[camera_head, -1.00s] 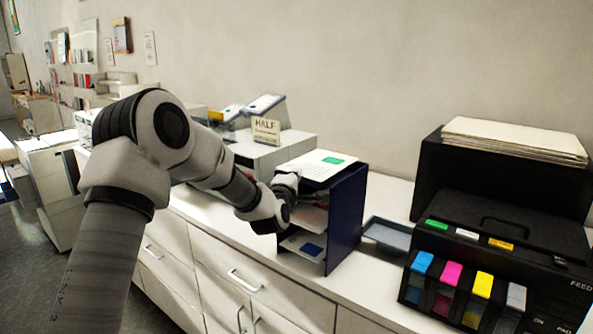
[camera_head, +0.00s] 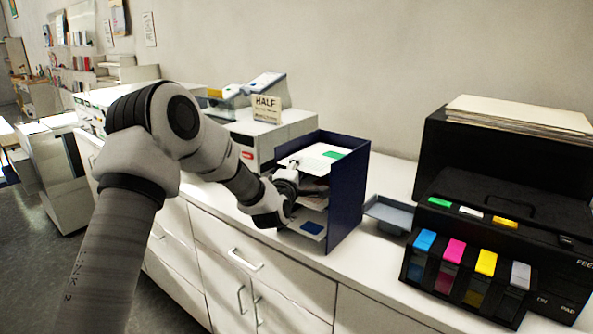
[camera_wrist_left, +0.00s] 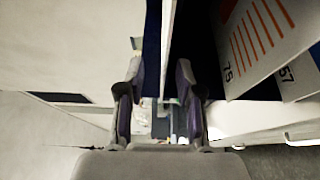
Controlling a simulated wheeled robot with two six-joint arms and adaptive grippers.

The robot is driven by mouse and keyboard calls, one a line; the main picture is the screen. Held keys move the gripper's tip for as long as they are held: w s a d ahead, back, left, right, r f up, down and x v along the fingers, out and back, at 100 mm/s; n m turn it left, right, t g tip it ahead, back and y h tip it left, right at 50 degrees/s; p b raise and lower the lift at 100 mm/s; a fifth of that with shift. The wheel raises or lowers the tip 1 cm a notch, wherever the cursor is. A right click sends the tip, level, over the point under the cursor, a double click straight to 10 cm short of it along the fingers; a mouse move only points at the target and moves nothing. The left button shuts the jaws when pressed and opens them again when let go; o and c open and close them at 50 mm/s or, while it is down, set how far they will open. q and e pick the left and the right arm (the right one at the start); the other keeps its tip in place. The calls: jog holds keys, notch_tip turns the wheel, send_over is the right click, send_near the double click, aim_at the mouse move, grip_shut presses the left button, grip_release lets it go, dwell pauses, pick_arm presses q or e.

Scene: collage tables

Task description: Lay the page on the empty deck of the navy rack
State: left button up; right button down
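The navy rack (camera_head: 347,192) stands on the white counter, its open side facing left. A white page with a green patch (camera_head: 317,153) lies on its top deck, below the top edges of the walls. Lower decks hold other sheets, including one with a blue patch (camera_head: 312,227). My left gripper (camera_head: 291,174) is at the rack's open side by the page's near edge. In the left wrist view its fingers (camera_wrist_left: 158,95) are apart, with a thin pale edge between them and gaps on both sides. My right gripper is out of view.
A black printer (camera_head: 490,250) with coloured cartridges stands at the right, paper stacked above it. A small grey tray (camera_head: 389,213) lies between it and the rack. A machine with a "HALF" sign (camera_head: 266,108) stands behind left. Striped sheets (camera_wrist_left: 262,42) show in the left wrist view.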

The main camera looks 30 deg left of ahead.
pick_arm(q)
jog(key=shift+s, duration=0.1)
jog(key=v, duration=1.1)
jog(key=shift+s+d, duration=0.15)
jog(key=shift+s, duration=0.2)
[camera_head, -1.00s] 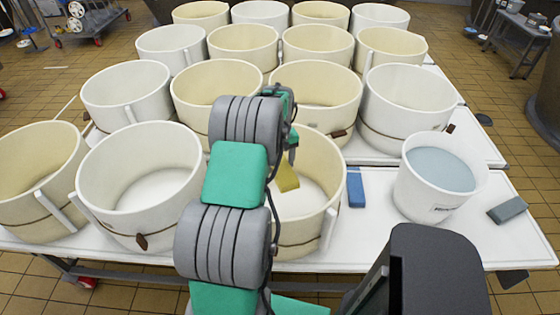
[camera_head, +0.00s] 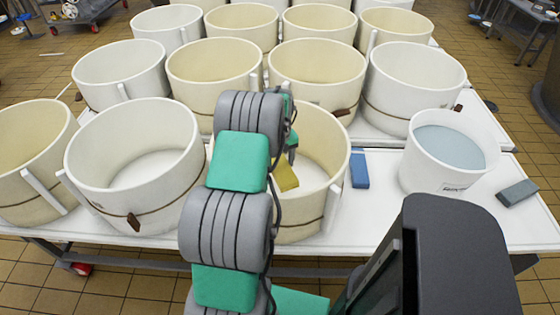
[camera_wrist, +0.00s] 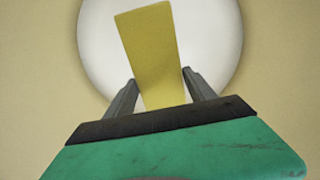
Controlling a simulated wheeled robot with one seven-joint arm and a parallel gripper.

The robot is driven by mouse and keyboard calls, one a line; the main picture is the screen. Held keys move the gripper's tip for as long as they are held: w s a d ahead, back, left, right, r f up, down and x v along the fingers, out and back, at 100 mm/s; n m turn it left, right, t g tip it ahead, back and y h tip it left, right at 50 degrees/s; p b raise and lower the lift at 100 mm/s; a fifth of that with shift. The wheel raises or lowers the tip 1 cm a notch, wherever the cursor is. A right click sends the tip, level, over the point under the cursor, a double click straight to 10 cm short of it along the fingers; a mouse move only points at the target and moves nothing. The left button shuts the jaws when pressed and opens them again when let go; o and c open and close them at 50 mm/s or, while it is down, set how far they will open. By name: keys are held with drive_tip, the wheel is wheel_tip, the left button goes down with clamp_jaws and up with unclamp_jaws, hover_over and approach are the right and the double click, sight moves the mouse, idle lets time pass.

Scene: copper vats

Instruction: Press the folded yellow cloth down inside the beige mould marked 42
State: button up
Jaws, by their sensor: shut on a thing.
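The folded yellow cloth (camera_head: 285,177) hangs over the opening of a beige mould (camera_head: 335,180) in the front row, partly hidden behind my arm. No marking 42 can be read on the mould. My gripper (camera_wrist: 160,88) is shut on the near end of the cloth, which also shows in the wrist view (camera_wrist: 150,45). There the cloth sticks out away from the fingers over the pale round floor of the mould (camera_wrist: 215,45), with the beige wall around it. Whether the cloth touches the mould's floor cannot be told.
A white mould (camera_head: 135,170) stands just left, with further white and beige moulds behind. A blue block (camera_head: 359,168) lies on the white table right of the beige mould. Further right are a white bucket of bluish liquid (camera_head: 450,148) and a grey-blue block (camera_head: 517,192).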

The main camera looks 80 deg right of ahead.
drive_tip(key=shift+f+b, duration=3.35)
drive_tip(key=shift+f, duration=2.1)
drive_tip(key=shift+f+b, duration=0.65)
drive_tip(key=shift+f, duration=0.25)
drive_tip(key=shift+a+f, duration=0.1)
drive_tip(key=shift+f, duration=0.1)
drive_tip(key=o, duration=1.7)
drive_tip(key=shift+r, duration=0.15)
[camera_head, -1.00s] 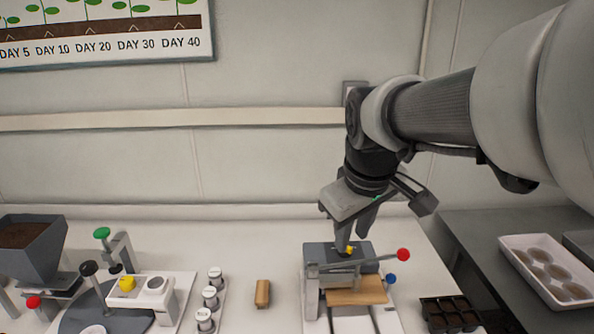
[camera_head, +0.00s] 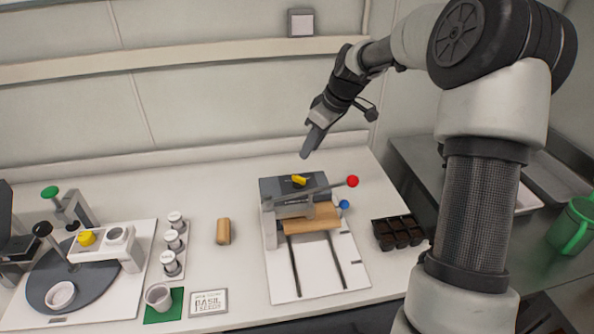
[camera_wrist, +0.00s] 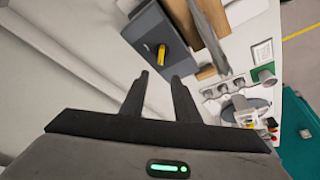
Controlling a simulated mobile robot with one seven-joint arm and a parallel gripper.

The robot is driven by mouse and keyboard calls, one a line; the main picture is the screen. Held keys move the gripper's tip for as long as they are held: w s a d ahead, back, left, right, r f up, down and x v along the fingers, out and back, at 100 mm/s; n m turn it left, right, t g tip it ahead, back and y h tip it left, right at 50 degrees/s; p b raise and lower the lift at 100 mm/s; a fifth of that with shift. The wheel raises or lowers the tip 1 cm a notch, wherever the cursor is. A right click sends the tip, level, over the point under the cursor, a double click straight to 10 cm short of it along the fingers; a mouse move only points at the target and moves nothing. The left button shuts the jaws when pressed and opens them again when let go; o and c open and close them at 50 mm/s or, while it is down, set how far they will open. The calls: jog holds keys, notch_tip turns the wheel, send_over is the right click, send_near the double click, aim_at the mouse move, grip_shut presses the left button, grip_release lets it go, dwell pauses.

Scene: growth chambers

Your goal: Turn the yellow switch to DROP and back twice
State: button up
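The yellow switch (camera_head: 299,180) sits on top of a grey box (camera_head: 270,187) at the back of the white press-like stand. Its handle lies slantwise in the head view; no DROP lettering is readable. It also shows in the wrist view (camera_wrist: 161,55), just beyond my fingertips. My gripper (camera_head: 308,154) is above and behind the box, apart from the switch. In the wrist view my gripper (camera_wrist: 159,78) has its two fingers apart with nothing between them.
A lever with a red knob (camera_head: 353,181) and a blue knob (camera_head: 344,204) stick out right of the box. A wooden block (camera_head: 312,219) lies under the lever. A black cell tray (camera_head: 398,233) is at right. A wooden cylinder (camera_head: 223,231) and a yellow-knobbed station (camera_head: 86,238) stand left.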

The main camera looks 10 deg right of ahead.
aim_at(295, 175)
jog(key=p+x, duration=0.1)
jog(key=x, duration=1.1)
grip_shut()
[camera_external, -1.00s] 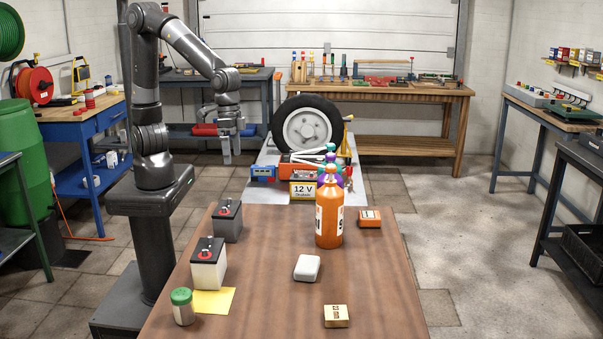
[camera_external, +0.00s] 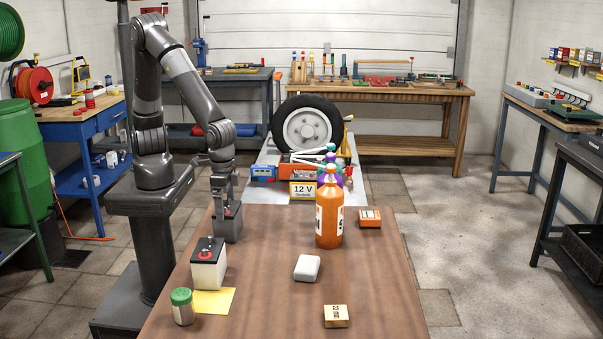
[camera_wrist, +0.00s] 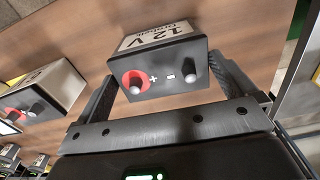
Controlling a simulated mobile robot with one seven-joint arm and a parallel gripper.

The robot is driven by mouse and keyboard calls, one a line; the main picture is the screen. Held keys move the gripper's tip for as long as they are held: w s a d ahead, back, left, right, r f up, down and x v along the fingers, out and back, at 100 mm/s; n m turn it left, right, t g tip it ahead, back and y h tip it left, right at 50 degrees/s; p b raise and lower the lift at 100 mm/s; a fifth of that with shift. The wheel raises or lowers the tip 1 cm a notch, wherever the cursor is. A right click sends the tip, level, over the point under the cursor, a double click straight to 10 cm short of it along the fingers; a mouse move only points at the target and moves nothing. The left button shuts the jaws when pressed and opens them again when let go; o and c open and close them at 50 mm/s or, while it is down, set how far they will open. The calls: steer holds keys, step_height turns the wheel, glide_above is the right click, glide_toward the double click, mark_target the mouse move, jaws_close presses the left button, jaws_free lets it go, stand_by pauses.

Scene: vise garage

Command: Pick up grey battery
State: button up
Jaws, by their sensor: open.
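The grey battery (camera_external: 233,228) stands upright on the brown table, toward its far left edge; my gripper hides part of it in the external view. In the wrist view the grey battery (camera_wrist: 164,72) shows its dark top with two terminals, one ringed in red, and a "12 V" label. My gripper (camera_external: 226,205) points down over it.
A white battery with a dark top (camera_external: 208,268) stands close in front, beside it in the wrist view (camera_wrist: 45,92). A green-lidded jar (camera_external: 182,306), yellow paper (camera_external: 222,302), white box (camera_external: 307,268), orange bottle (camera_external: 329,215) and small boxes are on the table (camera_external: 265,290).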

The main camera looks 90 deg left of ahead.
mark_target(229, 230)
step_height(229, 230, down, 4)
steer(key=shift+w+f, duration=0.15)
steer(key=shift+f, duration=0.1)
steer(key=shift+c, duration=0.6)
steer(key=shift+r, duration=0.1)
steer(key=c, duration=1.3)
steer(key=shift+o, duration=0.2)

→ Work to do
How many lines in the entries contain the string "Controlling"? Answer with the number only.

→ Task answer
4